● WHAT YOU HAVE TO DO
In the listing below, identify each line with the word "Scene" and return those lines.

[Robot episode records]
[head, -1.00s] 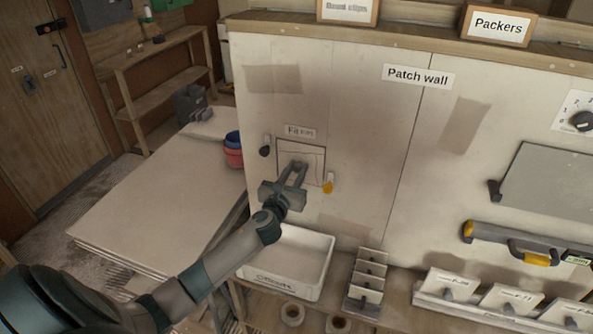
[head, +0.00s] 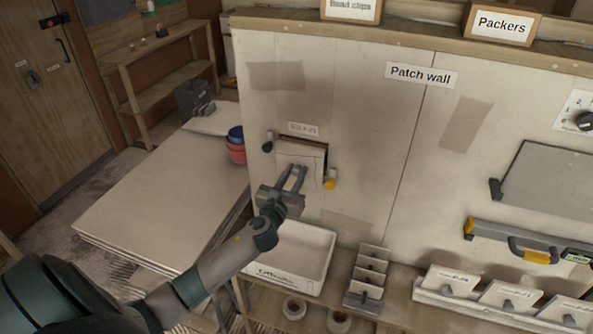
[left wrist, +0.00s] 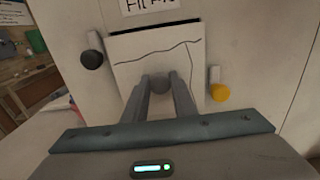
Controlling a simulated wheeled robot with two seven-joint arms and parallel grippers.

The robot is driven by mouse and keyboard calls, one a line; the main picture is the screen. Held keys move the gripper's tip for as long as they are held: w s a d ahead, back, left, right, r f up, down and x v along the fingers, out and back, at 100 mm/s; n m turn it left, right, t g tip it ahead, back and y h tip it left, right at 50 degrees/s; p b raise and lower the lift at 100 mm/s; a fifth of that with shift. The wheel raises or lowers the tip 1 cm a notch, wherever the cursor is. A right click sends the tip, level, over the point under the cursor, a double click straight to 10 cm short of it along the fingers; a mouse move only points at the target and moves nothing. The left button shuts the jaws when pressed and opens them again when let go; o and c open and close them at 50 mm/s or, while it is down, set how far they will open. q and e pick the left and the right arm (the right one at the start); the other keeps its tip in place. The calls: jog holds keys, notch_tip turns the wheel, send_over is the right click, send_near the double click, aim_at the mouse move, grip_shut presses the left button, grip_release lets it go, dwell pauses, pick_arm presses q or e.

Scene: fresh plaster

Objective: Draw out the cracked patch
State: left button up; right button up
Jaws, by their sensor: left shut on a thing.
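The cracked patch (head: 301,154) is a pale square panel with dark crack lines, set in the patch wall (head: 358,150). It fills the middle of the left wrist view (left wrist: 190,60). A dark gap shows along its top edge. My left gripper (head: 297,172) is shut on the patch's small round knob (left wrist: 160,84), in front of the panel. A dark-ended catch (left wrist: 92,56) sits left of the patch and a yellow-ended catch (left wrist: 219,92) sits right of it, both beside the opening. My right gripper is not in view.
A white offcuts tray (head: 291,258) stands on the bench below the patch. A holder with upright panels (head: 369,272) is to its right. A stack of boards (head: 160,205) lies to the left, with blue and red tubs (head: 236,148).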

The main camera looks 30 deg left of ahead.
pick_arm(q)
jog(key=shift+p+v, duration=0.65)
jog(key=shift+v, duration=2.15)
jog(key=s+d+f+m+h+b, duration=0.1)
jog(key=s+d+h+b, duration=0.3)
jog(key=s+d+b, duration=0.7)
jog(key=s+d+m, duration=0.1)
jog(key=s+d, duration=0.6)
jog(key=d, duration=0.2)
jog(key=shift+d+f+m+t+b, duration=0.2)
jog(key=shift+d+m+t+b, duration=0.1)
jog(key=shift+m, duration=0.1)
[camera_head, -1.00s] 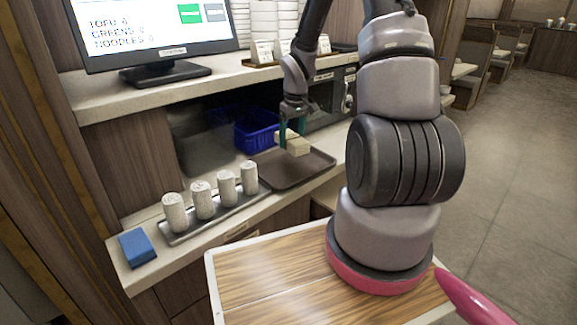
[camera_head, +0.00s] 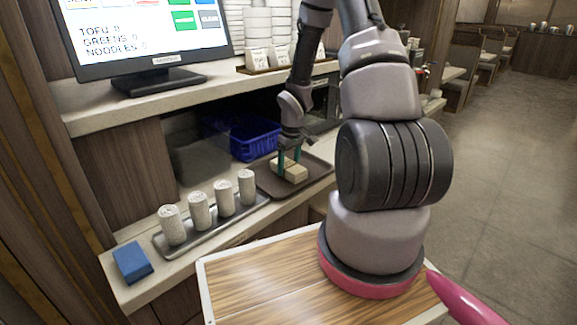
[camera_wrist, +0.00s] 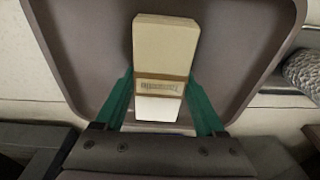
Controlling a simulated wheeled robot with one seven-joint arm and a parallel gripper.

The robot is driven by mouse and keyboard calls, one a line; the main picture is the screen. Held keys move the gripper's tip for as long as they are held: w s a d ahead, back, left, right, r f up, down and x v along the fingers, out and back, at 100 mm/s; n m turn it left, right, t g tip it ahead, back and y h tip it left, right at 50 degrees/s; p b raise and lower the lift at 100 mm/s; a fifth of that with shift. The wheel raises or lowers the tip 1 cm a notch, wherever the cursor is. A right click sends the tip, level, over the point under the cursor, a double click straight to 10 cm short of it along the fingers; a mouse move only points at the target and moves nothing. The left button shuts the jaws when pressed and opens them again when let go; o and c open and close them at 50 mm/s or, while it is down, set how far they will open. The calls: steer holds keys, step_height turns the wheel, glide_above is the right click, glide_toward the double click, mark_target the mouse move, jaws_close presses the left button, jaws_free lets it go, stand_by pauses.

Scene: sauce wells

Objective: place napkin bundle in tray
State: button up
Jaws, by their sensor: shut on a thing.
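The napkin bundle (camera_head: 289,169) is a cream block with a tan band around it. The band and its print show in the wrist view, where the bundle (camera_wrist: 165,50) lies between the green fingers. My gripper (camera_head: 288,160) is shut on its sides. The dark brown tray (camera_head: 318,173) lies on the counter under the bundle.
A metal tray (camera_head: 213,232) with several rolled white towels (camera_head: 199,211) stands left of the brown tray. A blue block (camera_head: 132,262) lies at the counter's left end. A blue basket (camera_head: 256,139) is behind the tray. A monitor (camera_head: 150,35) stands on the upper shelf.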

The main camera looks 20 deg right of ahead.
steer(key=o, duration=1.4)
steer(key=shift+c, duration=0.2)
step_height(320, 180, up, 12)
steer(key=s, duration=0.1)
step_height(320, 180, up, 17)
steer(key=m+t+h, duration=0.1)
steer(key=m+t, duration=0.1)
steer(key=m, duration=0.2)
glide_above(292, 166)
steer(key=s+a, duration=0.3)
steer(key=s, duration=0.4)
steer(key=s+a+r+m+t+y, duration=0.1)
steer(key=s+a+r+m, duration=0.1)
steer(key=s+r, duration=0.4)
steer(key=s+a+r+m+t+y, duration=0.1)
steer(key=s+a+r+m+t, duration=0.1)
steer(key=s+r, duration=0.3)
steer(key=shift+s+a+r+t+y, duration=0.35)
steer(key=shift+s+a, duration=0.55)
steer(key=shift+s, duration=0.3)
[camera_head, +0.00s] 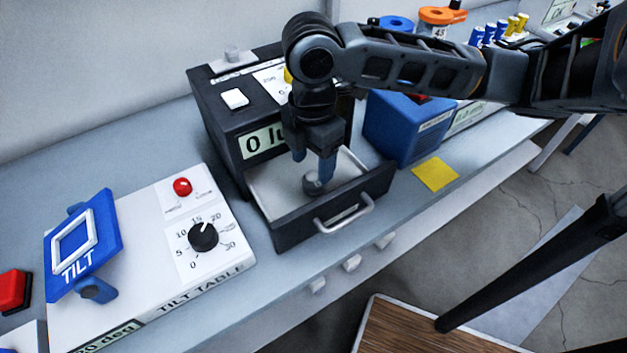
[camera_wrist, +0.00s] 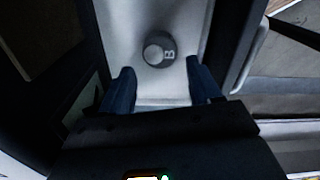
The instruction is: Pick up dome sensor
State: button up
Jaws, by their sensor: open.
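The dome sensor (camera_wrist: 158,48) is a small grey round piece with a lighter top and a dark mark. It lies on the pale floor of an open drawer (camera_head: 268,218) in a black machine (camera_head: 222,113). In the head view the dome sensor (camera_head: 312,184) shows just below my fingertips. My gripper (camera_head: 314,168) points down into the drawer from above. In the wrist view my gripper (camera_wrist: 158,85) has its two blue fingers spread wide, with nothing between them. The sensor appears just beyond the fingertips, roughly centred between them. Whether the fingers reach its height is unclear.
The drawer front with its handle (camera_head: 345,214) and the side walls stand close around my gripper. A white tilt table (camera_head: 150,270) with a blue plate (camera_head: 82,245) is at left. A blue box (camera_head: 405,130) and yellow note (camera_head: 435,174) are at right.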

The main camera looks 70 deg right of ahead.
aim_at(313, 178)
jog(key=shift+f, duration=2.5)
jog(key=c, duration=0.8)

● OUTPUT FOR THIS TASK
Scene: fresh plaster
Scene: sauce wells

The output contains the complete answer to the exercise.